The November 2016 State of Oregon Economic Indexes of was released today. Full report is available here. We thank KeyBank for their generous support of this project.
Oregon continues to enjoy economic growth broadly consistent with previous expansions. Highlights of this month’s report include:
- The Oregon measure of economic activity fell to 0.51 from an upwardly revised October figure of 1.22. The three-month moving average, which smooths month-to-month volatility in the measure, was 0.65 (“zero” indicates average growth over the 1990-present period). Only the construction and household sectors contributed positively to the measure in November.
- The manufacturing sector made a neutral (zero) contribution. The construction sector was again buoyed by the employment component.
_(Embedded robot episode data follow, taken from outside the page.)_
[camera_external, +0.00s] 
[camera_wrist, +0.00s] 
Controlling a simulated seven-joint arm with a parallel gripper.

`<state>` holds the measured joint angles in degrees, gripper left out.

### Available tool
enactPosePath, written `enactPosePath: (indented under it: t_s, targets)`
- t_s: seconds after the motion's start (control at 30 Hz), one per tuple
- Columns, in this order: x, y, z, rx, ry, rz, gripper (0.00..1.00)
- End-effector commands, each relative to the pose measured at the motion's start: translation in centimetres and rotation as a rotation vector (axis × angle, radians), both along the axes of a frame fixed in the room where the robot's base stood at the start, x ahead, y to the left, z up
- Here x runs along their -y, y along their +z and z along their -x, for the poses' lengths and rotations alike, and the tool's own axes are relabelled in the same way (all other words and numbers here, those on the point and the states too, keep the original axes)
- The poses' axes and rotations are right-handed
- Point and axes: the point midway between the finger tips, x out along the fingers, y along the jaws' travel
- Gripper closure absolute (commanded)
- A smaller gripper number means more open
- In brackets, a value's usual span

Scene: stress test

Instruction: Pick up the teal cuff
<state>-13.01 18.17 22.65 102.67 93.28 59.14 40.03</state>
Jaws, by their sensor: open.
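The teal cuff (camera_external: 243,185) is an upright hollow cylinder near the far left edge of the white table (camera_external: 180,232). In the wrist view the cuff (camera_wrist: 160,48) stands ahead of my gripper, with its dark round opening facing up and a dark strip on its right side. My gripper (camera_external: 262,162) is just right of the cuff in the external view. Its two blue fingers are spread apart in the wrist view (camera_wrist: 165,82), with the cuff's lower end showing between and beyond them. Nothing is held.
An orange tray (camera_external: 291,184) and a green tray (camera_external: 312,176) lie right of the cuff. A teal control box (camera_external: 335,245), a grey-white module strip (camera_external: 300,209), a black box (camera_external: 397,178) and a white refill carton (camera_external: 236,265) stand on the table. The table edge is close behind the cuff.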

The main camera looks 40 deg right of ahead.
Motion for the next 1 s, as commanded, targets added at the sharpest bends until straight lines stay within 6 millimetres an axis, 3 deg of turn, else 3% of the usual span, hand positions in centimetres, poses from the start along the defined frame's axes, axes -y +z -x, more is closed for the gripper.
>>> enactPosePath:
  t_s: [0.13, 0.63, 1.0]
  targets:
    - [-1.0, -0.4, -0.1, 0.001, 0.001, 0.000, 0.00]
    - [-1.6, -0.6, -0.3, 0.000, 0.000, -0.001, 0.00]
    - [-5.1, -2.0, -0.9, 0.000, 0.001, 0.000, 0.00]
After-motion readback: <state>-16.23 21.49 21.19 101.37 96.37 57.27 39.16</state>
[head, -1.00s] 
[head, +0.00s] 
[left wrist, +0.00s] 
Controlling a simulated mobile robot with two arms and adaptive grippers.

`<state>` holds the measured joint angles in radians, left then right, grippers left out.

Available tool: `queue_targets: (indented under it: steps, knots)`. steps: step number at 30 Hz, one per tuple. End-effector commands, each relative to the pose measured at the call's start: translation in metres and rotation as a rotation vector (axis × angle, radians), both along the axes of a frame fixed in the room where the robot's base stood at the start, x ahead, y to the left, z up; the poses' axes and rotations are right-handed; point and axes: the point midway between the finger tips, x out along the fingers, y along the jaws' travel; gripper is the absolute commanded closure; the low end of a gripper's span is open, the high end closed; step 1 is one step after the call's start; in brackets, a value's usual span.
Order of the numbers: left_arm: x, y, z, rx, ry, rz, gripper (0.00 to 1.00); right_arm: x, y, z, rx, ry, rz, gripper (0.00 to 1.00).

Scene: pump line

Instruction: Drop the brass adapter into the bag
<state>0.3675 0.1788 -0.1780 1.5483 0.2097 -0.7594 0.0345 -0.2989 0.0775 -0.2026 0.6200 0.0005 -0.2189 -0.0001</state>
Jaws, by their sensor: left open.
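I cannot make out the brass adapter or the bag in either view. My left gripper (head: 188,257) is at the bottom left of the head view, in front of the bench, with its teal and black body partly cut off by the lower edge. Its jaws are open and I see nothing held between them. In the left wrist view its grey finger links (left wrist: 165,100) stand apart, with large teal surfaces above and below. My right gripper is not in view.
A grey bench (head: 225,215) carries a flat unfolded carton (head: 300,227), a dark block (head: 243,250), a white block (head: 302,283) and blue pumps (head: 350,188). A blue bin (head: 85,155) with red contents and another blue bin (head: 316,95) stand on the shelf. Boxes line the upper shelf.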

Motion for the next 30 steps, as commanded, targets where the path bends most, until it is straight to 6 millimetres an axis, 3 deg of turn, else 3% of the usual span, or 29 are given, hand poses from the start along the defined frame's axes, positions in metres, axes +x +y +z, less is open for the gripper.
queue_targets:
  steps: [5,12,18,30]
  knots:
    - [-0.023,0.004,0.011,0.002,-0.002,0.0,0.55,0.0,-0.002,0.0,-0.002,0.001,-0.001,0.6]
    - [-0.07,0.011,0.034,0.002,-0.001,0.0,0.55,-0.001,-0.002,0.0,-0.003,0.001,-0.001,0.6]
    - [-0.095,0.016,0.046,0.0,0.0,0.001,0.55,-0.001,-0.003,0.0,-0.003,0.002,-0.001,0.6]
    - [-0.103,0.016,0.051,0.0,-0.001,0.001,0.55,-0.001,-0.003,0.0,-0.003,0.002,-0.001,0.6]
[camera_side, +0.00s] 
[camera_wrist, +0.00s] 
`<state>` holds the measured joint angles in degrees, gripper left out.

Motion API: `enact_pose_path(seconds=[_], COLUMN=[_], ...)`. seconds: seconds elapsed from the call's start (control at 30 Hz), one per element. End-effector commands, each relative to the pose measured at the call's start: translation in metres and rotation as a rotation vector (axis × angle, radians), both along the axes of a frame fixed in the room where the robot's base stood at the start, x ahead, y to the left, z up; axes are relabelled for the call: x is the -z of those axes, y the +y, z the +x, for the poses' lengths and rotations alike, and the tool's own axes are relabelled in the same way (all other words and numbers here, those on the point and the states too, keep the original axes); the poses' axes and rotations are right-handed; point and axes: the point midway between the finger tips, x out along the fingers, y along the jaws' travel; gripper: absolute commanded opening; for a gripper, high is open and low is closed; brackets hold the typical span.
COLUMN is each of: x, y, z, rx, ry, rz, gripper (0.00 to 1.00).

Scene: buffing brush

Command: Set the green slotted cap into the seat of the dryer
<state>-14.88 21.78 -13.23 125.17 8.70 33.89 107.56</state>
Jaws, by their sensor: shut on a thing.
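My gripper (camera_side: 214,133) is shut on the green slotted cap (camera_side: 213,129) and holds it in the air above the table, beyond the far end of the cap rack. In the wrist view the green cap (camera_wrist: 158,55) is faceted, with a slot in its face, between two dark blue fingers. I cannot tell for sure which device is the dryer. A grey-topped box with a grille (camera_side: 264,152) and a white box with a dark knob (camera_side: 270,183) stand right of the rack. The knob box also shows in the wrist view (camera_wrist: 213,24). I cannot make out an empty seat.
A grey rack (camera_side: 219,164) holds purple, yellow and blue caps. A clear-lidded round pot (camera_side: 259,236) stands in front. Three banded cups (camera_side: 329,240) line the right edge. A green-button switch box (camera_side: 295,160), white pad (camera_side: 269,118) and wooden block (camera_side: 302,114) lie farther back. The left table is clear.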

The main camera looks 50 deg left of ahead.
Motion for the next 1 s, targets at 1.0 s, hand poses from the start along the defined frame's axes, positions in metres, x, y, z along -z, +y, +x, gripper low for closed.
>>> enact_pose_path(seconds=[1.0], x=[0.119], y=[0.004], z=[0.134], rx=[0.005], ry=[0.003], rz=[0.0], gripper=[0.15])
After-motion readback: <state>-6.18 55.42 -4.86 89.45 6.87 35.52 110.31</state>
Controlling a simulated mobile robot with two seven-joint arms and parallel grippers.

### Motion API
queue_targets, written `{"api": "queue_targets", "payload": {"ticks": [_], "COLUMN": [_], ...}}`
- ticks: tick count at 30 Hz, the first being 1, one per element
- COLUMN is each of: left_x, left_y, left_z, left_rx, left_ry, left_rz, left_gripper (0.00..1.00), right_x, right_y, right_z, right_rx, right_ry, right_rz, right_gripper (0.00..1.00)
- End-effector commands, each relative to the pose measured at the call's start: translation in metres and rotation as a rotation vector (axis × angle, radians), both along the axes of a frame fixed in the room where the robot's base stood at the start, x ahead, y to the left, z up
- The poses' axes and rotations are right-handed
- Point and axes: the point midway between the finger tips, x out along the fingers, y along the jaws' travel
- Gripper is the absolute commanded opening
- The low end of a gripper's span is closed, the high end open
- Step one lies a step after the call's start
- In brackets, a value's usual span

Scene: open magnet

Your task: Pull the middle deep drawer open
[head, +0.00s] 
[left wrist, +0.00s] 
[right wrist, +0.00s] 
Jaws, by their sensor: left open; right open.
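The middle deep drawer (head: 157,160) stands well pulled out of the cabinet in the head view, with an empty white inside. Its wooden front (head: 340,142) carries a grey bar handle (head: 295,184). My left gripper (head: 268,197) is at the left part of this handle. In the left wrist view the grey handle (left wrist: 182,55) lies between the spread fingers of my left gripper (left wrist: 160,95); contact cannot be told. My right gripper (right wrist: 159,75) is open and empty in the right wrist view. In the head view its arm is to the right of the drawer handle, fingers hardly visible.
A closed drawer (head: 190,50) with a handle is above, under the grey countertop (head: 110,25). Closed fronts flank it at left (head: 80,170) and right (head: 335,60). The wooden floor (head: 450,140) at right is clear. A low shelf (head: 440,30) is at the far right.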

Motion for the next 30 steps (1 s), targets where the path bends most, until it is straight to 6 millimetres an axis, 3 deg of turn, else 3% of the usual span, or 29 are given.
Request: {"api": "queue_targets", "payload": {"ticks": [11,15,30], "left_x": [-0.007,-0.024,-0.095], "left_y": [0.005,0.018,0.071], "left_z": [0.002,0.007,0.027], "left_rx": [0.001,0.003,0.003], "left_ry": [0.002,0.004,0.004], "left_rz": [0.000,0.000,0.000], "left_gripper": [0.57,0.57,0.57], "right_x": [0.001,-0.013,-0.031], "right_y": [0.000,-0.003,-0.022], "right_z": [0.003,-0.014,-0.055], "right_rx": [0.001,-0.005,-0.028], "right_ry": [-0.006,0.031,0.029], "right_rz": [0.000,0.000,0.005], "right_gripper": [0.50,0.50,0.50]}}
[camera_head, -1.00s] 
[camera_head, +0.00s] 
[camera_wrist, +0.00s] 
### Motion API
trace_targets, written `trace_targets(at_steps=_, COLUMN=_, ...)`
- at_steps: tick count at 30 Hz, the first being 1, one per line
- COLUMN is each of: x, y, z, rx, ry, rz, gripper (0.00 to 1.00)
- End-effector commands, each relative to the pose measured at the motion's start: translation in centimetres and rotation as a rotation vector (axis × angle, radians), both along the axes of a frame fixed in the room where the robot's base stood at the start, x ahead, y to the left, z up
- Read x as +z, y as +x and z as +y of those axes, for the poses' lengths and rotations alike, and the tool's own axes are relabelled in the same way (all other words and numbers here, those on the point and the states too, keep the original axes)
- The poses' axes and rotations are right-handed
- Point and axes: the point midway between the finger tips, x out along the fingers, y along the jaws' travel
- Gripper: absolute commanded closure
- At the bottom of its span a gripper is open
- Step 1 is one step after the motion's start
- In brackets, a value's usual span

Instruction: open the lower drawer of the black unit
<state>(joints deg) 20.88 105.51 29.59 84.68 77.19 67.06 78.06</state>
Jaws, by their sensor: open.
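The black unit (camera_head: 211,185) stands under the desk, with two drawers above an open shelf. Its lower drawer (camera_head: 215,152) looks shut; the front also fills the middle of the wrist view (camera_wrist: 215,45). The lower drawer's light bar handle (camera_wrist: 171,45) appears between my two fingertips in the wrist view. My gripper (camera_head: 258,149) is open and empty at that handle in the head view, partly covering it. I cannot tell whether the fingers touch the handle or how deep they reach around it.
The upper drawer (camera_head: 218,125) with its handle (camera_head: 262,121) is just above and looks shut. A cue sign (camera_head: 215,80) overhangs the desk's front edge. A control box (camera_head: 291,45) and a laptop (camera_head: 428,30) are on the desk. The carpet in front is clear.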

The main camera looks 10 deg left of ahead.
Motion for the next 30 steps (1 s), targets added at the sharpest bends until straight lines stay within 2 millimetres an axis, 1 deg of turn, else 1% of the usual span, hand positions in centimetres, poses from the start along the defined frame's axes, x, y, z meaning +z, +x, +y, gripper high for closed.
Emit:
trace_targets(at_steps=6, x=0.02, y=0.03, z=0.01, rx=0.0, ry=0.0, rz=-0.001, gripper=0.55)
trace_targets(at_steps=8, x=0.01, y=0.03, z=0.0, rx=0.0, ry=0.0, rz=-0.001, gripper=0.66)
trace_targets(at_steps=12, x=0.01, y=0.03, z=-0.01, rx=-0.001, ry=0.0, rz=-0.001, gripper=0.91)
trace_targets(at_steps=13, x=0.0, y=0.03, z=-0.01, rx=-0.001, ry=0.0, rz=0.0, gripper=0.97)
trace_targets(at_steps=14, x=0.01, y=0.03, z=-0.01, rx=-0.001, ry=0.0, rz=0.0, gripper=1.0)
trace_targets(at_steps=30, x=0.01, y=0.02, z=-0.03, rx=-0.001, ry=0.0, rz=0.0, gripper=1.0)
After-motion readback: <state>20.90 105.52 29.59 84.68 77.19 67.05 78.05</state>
- Broad labor market indicators suggest continued job growth. Still, job growth has slowed, as is evident in the service sector. Employment components within that sector were almost all neutral or negative; only the financial services employment component made a significant positive contribution.
- The University of Oregon Index of Economic Indicators gained for the fourth consecutive month in November, rising 0.1 percent.
- Employment services payrolls (largely temporary help workers) rose sharply. This, along with still low levels of initial unemployment claims, points toward ongoing job growth.
- The interest rate spread widened further as market participants priced in stronger economic growth in 2017 and with it an increased likelihood of additional interest rate hikes on the part of the Federal Reserve.
Together, these indicators suggest ongoing growth in Oregon at an above average pace of activity.